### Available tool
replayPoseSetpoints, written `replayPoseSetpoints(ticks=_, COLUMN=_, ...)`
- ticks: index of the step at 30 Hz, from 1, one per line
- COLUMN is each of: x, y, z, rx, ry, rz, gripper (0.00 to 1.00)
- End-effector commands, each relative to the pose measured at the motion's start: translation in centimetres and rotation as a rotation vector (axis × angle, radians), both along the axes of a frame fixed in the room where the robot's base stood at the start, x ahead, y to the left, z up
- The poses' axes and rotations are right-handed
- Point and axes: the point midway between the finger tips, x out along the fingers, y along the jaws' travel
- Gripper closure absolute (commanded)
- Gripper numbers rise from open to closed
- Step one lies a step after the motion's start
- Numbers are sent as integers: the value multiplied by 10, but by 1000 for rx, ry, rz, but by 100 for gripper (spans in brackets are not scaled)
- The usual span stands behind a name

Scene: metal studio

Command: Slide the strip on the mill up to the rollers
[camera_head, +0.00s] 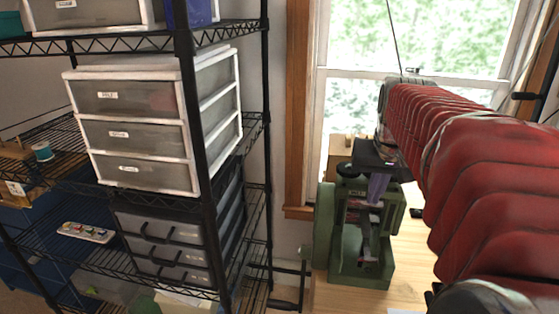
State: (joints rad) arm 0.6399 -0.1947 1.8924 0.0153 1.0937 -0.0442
**********
Exercise: Copy, from the material above, each line in which the string "along" occurs.

Result for this exercise:
- End-effector commands, each relative to the pose measured at the motion's start: translation in centimetres and rotation as a rotation vector (axis × angle, radians), both along the axes of a frame fixed in the room where the robot's base stood at the start, x ahead, y to the left, z up
- Point and axes: the point midway between the finger tips, x out along the fingers, y along the jaws' travel

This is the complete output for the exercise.